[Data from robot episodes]
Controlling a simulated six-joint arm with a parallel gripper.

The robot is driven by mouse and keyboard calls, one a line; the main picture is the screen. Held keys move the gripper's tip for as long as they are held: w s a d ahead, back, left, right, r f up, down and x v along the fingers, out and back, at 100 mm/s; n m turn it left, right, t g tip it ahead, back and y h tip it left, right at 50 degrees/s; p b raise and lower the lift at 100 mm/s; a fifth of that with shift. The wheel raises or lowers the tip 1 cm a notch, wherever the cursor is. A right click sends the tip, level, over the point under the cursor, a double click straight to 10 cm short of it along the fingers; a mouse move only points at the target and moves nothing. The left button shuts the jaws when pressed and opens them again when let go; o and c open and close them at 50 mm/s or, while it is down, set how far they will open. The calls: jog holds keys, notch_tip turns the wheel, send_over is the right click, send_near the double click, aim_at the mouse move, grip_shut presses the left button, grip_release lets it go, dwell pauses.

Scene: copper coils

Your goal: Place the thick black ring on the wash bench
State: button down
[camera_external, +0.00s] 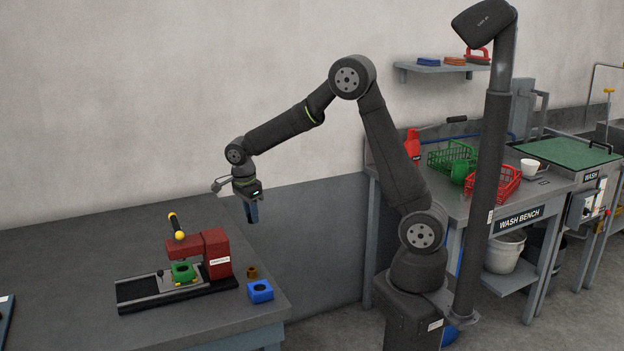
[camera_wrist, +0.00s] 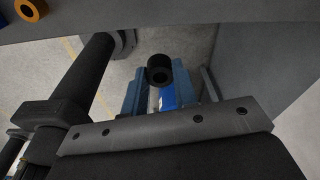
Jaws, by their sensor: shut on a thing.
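The thick black ring (camera_wrist: 160,61) is held between the blue fingers of my gripper (camera_wrist: 158,86) in the wrist view. In the external view my gripper (camera_external: 251,213) hangs pointing down, to the left of my base, above and behind the right end of the dark table; the ring cannot be made out there. The wash bench (camera_external: 455,207) stands at the right with a labelled front, well away from my gripper. A green basket (camera_external: 450,157), a red basket (camera_external: 497,184) and a white cup (camera_external: 530,165) are on it.
The dark table (camera_external: 80,250) carries a red press (camera_external: 216,253) with a green part (camera_external: 183,271), a blue block (camera_external: 260,291) and a small orange-brown ring (camera_external: 252,272). A dark upright post (camera_external: 480,200) stands before the bench. The bench's front left top looks bare.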

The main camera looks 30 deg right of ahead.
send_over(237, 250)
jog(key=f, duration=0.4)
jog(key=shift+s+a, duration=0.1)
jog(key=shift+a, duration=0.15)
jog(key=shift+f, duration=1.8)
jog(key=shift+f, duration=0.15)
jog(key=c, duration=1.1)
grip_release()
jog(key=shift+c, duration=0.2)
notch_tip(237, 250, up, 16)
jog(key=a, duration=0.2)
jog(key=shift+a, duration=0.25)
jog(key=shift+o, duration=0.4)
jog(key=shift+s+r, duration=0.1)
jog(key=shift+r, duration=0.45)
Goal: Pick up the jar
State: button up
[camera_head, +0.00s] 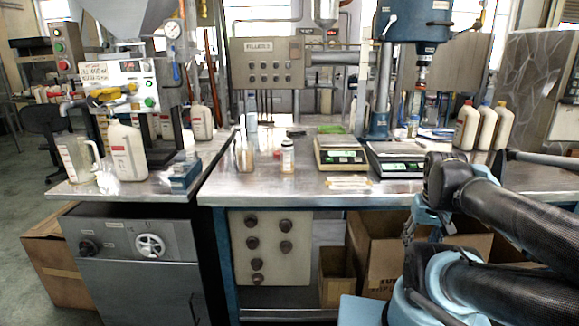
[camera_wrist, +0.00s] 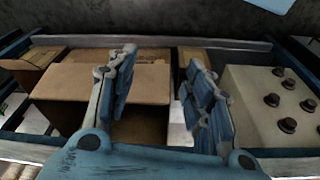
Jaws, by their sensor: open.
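A small jar-like container (camera_head: 287,157) with a pale label and a dark band near its top stands upright on the metal worktable (camera_head: 230,192), left of the scales. A clear or amber vessel (camera_head: 244,155) stands to its left; I cannot tell for sure which of them is the jar. My gripper (camera_wrist: 160,60) is open in the wrist view, with its two fingers apart and nothing between them. In that view it faces the space under the table, and no jar shows there. In the head view my arm is at the right, in front of the table and apart from both containers.
Two scales (camera_head: 341,153) stand right of the containers, and several white jugs (camera_head: 467,127) at the right. A clear pitcher (camera_head: 75,160) and a white canister (camera_head: 126,150) are at the left. Cardboard boxes (camera_wrist: 100,84) and a knob panel (camera_wrist: 262,105) sit below the table.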

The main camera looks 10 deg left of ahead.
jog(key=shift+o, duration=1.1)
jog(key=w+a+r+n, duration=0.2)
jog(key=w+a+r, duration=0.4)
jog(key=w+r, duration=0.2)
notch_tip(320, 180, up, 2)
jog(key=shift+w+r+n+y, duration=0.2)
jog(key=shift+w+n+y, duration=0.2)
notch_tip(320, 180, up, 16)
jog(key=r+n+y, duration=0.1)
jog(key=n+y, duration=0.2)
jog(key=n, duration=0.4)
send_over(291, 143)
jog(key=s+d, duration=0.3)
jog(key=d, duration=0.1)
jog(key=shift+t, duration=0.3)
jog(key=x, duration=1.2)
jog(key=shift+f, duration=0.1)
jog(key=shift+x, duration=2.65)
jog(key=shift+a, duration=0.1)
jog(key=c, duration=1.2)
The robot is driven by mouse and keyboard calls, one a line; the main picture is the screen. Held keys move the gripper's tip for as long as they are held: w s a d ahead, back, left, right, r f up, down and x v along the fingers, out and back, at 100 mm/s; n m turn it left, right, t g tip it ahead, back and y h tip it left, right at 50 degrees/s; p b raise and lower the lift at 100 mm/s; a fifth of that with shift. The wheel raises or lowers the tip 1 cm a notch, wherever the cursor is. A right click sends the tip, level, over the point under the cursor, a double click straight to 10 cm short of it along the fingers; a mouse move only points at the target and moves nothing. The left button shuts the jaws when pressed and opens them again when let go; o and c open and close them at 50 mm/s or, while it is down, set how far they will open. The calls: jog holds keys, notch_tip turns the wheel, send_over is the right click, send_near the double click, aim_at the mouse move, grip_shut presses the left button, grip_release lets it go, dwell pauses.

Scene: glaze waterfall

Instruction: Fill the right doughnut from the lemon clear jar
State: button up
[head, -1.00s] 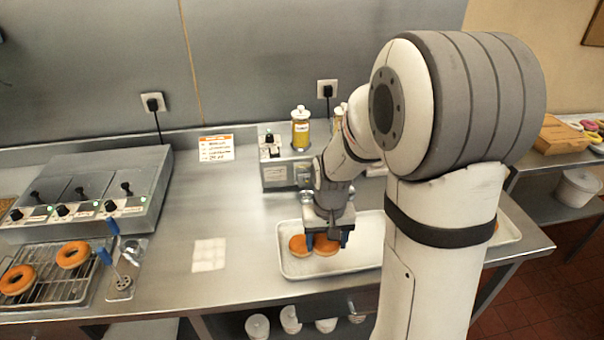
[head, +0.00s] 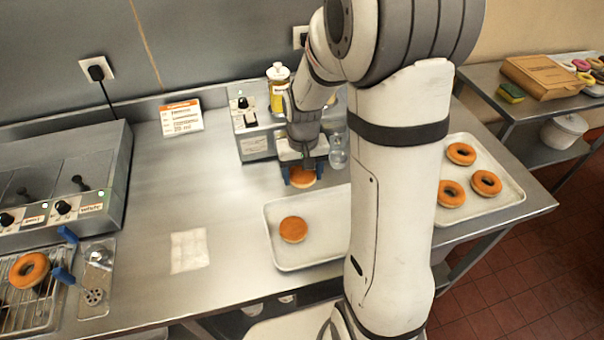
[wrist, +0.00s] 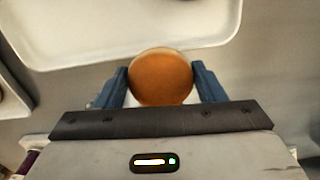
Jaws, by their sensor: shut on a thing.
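My gripper (head: 303,180) is shut on a round, hole-less orange-brown doughnut (head: 302,174), the right one of the pair. It holds it beyond the tray's back edge, in front of the filling machine (head: 252,143). In the wrist view the doughnut (wrist: 160,77) sits between the two blue fingers (wrist: 160,88). The other hole-less doughnut (head: 293,229) lies on the white tray (head: 275,250). A clear jar with yellow filling and a white lid (head: 278,90) stands on the machine; its label is too small to read. My arm hides much of the machine's right side.
A clear vessel (head: 338,152) stands right of my gripper.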

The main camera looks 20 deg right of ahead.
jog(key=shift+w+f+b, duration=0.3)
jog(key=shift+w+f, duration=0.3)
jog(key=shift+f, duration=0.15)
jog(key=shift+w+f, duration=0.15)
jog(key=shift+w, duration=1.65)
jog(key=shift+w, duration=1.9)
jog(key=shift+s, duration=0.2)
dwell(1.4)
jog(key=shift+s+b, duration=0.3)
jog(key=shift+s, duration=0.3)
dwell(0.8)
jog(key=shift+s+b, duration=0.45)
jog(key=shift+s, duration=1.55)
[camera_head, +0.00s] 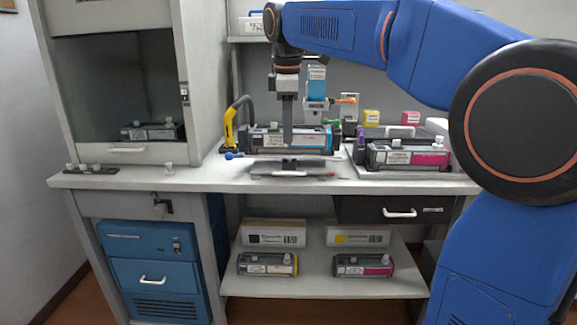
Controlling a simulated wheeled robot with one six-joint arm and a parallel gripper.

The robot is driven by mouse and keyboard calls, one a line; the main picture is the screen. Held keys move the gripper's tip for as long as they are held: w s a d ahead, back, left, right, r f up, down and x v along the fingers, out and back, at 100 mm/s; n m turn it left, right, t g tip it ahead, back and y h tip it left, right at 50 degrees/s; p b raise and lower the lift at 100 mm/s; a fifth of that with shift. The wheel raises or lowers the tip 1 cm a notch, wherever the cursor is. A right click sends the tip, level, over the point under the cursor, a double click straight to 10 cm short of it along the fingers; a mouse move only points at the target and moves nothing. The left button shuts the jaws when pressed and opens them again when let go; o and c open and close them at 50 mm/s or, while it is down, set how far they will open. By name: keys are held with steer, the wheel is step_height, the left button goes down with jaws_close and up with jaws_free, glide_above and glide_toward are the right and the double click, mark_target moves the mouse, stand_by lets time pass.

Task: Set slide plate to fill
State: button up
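My gripper (288,142) points straight down over the filling station in the middle of the worktop. Its fingers look edge-on, so I cannot tell whether they are open or shut. A dark cartridge with a white and cyan label (262,140) lies in the station behind the fingers, and they hide part of it. In front sits a low dark plate (290,170), probably the slide plate, with a red tip at its right end. A blue knob (232,156) sticks out at the left. I cannot read a fill mark or tell the plate's setting, or whether the fingers touch anything.
A yellow-black hose (232,122) stands left of the station. A cyan bottle (316,80) and orange nozzle (345,100) are close right of my gripper. A magenta-labelled cartridge (432,158) sits on a tray at right. An open-fronted cabinet (125,153) stands left. The front worktop strip is mostly clear.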

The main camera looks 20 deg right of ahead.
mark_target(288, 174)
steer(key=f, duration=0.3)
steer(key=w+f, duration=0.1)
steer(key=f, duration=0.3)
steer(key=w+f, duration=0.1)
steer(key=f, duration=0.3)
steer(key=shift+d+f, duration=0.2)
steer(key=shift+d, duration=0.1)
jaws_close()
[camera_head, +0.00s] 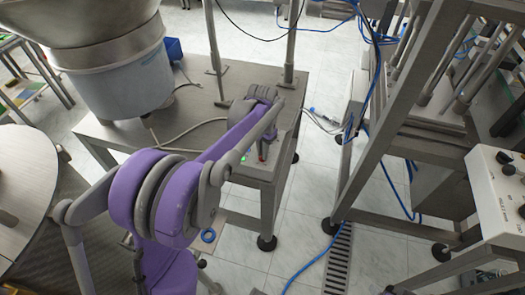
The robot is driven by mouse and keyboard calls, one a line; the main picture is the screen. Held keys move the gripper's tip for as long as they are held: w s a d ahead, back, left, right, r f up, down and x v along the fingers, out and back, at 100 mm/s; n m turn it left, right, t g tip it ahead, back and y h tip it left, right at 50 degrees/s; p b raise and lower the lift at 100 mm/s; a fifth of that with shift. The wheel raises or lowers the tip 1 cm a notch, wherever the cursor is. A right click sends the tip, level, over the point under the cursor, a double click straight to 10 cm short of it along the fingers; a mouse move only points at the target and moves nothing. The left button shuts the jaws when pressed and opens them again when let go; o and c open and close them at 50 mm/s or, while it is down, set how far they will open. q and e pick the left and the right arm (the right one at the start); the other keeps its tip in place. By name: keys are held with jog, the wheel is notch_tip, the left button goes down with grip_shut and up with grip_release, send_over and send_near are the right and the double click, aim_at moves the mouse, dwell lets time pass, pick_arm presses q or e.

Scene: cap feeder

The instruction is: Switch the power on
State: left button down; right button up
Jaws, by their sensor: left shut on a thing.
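My left arm comes in from the bottom left and reaches to the front edge of the steel table (205,95). My left gripper (263,140) is at a small control box on that edge, partly hidden by my arm. It appears shut on the power switch (262,152), a small red part there. A green light (243,159) shows on the box beside it. The switch's exact position cannot be made out. My right gripper is not in view.
A large feeder bowl (115,75) stands on the table's left. A steel frame (390,110) and a white control box with knobs (500,185) are on the right. Blue hoses (305,268) lie on the tiled floor. A round steel table (25,185) is at left.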

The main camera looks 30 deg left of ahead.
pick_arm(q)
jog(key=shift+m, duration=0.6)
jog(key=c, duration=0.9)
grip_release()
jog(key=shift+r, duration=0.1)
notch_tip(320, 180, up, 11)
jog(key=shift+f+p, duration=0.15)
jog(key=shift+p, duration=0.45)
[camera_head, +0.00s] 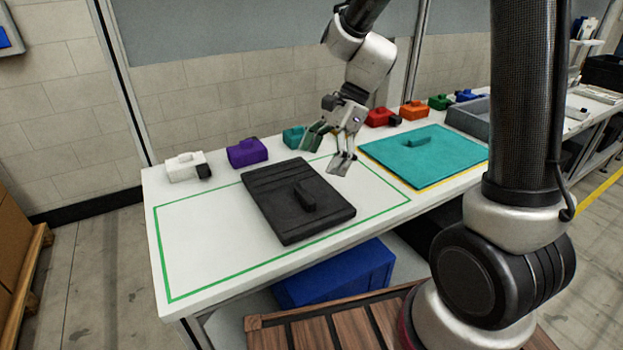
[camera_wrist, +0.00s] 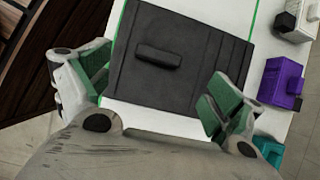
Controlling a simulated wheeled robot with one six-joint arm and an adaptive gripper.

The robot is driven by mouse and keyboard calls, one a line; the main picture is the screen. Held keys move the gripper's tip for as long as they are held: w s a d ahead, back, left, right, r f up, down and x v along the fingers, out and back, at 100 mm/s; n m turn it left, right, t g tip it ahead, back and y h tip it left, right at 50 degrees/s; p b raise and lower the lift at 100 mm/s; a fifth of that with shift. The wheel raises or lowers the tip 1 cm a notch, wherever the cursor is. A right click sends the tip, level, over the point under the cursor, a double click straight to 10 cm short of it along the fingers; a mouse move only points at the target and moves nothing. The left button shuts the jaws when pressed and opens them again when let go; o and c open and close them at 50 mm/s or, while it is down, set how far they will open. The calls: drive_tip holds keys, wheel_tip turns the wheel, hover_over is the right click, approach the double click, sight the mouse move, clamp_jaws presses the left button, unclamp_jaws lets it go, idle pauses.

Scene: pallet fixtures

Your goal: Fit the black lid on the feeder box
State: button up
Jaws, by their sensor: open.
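The black lid (camera_head: 275,205) lies flat on the white table, inside the green outline, with a raised bar handle (camera_head: 305,197) on top. The lid also fills the upper middle of the wrist view (camera_wrist: 195,75), its handle (camera_wrist: 158,56) beyond my fingertips. My gripper (camera_head: 328,149) is open and empty, above the table behind and right of the lid in the head view. No box is clearly marked as the feeder box. A blue box (camera_head: 345,277) stands below the table's front edge, but I cannot tell if it is the one.
A teal panel (camera_head: 440,150) with a handle lies right of the outline. Small coloured blocks line the back edge, including a white one (camera_head: 183,166) and a purple one (camera_head: 246,152). A grey tray (camera_head: 470,117) stands farther right. The outlined area left of the lid is clear.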

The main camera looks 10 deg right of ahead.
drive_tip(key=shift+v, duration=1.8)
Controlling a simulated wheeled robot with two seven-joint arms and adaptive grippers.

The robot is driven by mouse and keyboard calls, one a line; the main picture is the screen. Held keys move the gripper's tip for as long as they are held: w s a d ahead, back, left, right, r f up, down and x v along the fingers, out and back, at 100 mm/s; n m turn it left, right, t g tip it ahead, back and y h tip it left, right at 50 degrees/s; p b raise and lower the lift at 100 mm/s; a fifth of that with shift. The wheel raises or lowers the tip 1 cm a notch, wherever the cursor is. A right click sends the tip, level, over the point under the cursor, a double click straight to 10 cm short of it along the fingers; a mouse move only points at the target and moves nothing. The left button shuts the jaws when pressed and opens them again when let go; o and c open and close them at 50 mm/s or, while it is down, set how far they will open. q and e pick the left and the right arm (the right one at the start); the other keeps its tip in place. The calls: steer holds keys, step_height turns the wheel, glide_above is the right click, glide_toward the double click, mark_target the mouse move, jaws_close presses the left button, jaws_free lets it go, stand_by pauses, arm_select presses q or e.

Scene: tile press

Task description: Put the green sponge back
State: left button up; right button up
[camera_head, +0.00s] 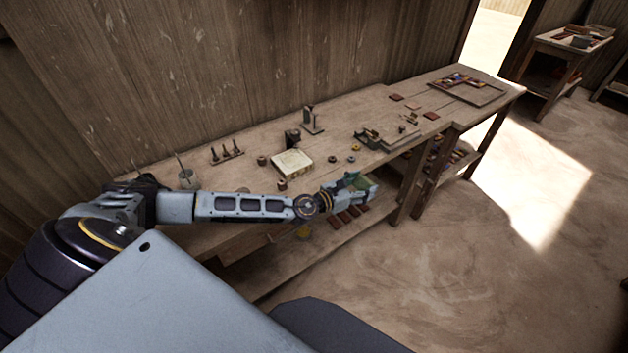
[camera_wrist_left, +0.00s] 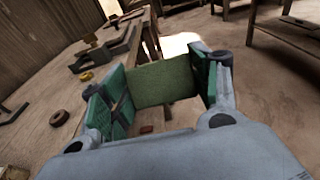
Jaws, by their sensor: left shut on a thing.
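The green sponge (camera_wrist_left: 163,82) is held between the two green-padded fingers of my left gripper (camera_wrist_left: 160,88) in the left wrist view. In the head view my left gripper (camera_head: 352,188) is at the front edge of the workbench, with the green sponge (camera_head: 354,183) partly hidden between its fingers. The sponge appears to be in the air beside the bench top. My right gripper is in neither view.
The wooden workbench (camera_head: 240,183) runs along the wall. On it stand a cream block (camera_head: 292,162), small dark rings (camera_head: 351,159), a metal stand (camera_head: 312,121) and a tile tray (camera_head: 470,88). Dark tiles lie on the lower shelf (camera_head: 345,215).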

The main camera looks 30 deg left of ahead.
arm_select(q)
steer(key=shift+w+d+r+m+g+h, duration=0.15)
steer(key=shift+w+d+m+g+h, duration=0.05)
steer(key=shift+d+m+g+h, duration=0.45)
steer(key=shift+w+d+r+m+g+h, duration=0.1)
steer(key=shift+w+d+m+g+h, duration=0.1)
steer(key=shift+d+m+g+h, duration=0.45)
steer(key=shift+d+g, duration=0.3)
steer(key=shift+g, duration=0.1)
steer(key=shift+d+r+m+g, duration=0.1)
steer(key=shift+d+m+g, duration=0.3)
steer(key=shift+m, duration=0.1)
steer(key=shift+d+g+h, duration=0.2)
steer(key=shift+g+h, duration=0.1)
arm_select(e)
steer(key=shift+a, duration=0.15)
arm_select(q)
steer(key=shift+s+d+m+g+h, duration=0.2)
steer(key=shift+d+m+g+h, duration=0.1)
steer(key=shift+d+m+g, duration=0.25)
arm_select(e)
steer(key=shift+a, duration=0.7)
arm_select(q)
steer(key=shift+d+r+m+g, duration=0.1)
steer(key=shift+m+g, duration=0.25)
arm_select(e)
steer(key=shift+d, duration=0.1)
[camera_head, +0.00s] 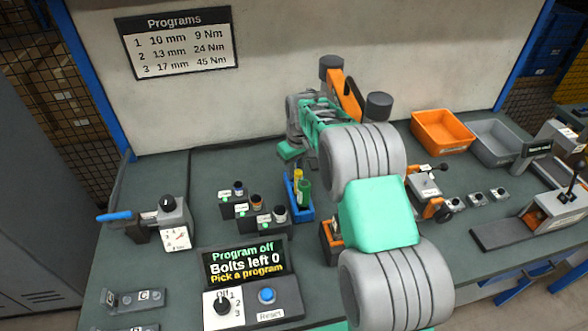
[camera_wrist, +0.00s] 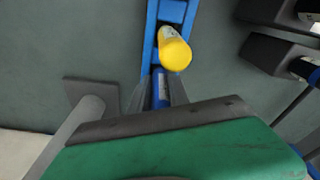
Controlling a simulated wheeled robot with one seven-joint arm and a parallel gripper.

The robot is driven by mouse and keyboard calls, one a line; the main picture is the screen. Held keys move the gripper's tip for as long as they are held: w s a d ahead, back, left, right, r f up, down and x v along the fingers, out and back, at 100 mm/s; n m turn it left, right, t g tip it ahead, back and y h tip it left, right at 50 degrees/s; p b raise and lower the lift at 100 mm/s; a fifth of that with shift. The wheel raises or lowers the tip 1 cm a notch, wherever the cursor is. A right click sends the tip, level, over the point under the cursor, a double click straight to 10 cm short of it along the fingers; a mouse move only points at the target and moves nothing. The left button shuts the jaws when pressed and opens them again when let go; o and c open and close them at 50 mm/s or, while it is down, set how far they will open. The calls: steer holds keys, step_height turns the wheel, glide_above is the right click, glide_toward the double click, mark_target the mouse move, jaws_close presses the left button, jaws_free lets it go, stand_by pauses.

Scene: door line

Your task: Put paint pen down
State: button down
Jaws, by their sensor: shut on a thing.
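My gripper (camera_wrist: 160,92) is shut on a slim blue pen-like thing (camera_wrist: 160,84), which I take as the paint pen. Only a short labelled part of it shows between the fingers; the rest is hidden. It is right beside a blue holder (camera_wrist: 149,30), but I cannot tell whether it rests inside. A yellow pen (camera_wrist: 174,50) stands in the holder close to the fingers. In the head view the blue holder (camera_head: 292,206) stands on the bench, with the yellow pen (camera_head: 298,175) and a green one (camera_head: 305,192) in it. My arm hides the fingertips there.
Small dark socket stands (camera_head: 236,210) are left of the holder. A control box with a screen (camera_head: 245,265) is in front. An orange bin (camera_head: 442,132) and a grey bin (camera_head: 497,143) stand at the back right. Bench left of the holder's back is clear.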

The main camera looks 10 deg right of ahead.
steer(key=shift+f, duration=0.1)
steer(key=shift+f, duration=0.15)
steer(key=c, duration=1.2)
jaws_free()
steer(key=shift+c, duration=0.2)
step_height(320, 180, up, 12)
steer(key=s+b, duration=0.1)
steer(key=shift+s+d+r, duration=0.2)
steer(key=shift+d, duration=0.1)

▶ EXERCISE TASK
Pictures excluded, retype exactly the lines running from the one with "Instruction: Fill the" through the one with "[wrist, +0.00s]". Include both end lines and nothing more.

▶ RESULT FOR THIS TASK
Instruction: Fill the right doughnut from the lemon clear jar
State: button up
[head, -1.00s] 
[head, +0.00s] 
[wrist, +0.00s] 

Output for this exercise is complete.